Features

Golden Gate Fields Mall Opponents Turn in November Vote Petitions

By Richard Brenneman
Friday May 19, 2006

Foes of the proposed upscale mall planned for Albany’s Golden Gate Fields turned in nearly three times the signatures needed to qualify a November ballot initiative measure that would stop the proposal. 

Members of Citizens for the Albany Shoreline (CAS) presented a box containing 445 pages of petitions bearing 2,446 signatures to City Clerk Jacqueline Bucholz Tuesday noon. 

That figure is nearly three times the 950 signatures needed, or ten percent of the city’s registered voters. 

“We actually got 2,800 signatures, but we eliminated any that might raise any questions,” said Robert Cheasty, a former Albany mayor and CAS chair emeritus. 
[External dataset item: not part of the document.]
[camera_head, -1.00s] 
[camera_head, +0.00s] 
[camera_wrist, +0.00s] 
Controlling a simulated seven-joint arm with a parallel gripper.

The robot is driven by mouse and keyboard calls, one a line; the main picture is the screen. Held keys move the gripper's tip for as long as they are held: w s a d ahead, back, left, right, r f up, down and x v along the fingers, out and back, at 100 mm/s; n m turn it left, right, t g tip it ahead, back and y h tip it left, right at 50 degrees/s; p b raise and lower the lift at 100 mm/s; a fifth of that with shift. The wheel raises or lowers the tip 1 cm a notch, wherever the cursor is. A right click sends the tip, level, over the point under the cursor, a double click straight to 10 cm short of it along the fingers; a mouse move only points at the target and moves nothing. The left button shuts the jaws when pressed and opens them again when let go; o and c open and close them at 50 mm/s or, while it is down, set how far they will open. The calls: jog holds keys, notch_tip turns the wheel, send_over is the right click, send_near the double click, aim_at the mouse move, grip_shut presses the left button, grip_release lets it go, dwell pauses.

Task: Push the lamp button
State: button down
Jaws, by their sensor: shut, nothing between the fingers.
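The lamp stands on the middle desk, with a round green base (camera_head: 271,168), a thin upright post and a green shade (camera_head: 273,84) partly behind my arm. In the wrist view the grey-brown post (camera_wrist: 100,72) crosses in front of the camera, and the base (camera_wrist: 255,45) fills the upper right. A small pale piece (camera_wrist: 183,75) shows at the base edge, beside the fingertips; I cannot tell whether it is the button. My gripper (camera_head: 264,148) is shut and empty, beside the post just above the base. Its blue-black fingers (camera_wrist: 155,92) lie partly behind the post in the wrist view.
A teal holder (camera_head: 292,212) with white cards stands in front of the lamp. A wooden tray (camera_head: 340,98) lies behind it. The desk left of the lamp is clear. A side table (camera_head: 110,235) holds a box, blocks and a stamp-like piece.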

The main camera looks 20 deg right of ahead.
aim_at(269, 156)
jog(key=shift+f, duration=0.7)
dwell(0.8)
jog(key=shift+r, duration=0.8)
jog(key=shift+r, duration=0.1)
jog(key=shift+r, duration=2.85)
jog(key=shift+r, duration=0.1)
“I will look after these like my first-born child,” quipped Bucholz, who said Contra Costa County officials have 30 working days to verify signatures. 

The Albany Shoreline Protection Initiative is designed to thwart the mall proposal by Canadian-owned Magna Entertainment Corp., owner of the track, and Los Angeles developer Rick Caruso’s Caruso Affiliated, Inc. 

Caruso, a prominent figure among Republican supporters and a major fund-raiser and donor for George W. Bush, has been applying his political skills in Albany, meeting with voters and donating to politically connected groups like the Albany Education Foundation. 

Asked for his firm’s response to the filing, Matt Middlebrook, who is coordinating events in Albany for Caruso, said the measure would “impose an unfunded $1.5 million mandate on the citizens of Albany” in the form of costs for the environmental impact report required by the initiative. 

“What services will they have to cut to pay for the EIR?” Middlebrook asked. “The city doesn’t have enough money to repair the storm water drain system and they are having to pass a parcel tax to extend library hours. We are confident the citizens of Albany will be able to see through and reject this blatant effort.” 

Costs for a similar report on the mall project would be paid for by the developers, he said. 

“I’m not surprised the developer is unhappy with the fact that the citizens don’t seem to support his plan,” said Cheasty. 

He said he expected EIR costs would be considerably less than Middlebrook’s estimate because the document would focus only on the plan created by the task force mandated in the initiative. 

Cheasty said costs could also be reduced by seeking funds from other sources. 

Just before they handed in the petitions, one CAS member, PCM Construction owner Peter Maass, attended a meeting of the developer and a group of local merchants. 

“There were 20 to 25 people, of whom four or five consisted of Caruso and his employees,” said Maass. “They’ve learned enough about Albany that they show up now with their ties off.” 

Caruso and Magna have teamed up to build malls at two of Magna’s tracks in California, Golden Gate Fields on the Bay and Santa Anita in the Los Angeles Basin. By the end of March, the firms had spent $3.3 million in promoting the two projects, splitting the costs evenly, according to filings with the Security and Exchange Commission. 

With track attendance down and horse racing in decline, Magna Entertainment has been selling off tracks and developing casinos—so-called “racinos”—at tracks in states where gambling is legal. 

Magna is believed to have been behind the telephone survey conducted a year-and-a-half ago asking if Albany voters would support a casino if its operators provided scholarships for all Albany and Berkeley High School graduates. 

Caruso is perhaps the country’s most successful mall developer, and his up-scale open-air projects, typically built with housing above the stores, have proven to be phenomenal success stories in Southern California.  

In Albany, the development team is up against local activists and environmentalists who have long viewed the waterfront as the site for an expansion of the Eastshore State Park. Wearing another of his many hats, Cheasty is also in Citizens for East Shore Parks (CESP). 

The CAS initiative would bar development along a 600-foot-deep band along the shoreline, impose a moratorium on any shoreline development and create a public planning process that would end in a plan for the area that would be presented to the voters. 

Even if voters defeat the initiative, the developers would face at least one more public vote on their plans. 

Any development along the Albany shoreline must be approved by voters, a condition imposed by another initiative, Measure C, which voters passed in 1990. 

Caruso has deep pockets, and has shown a willingness to spend heavily on election campaigns involving his projects. He spent a reported $1.85 million on direct mail and other costs on an initiative campaign to build a mall in Glendale, which was contested by the owners of an existing mall.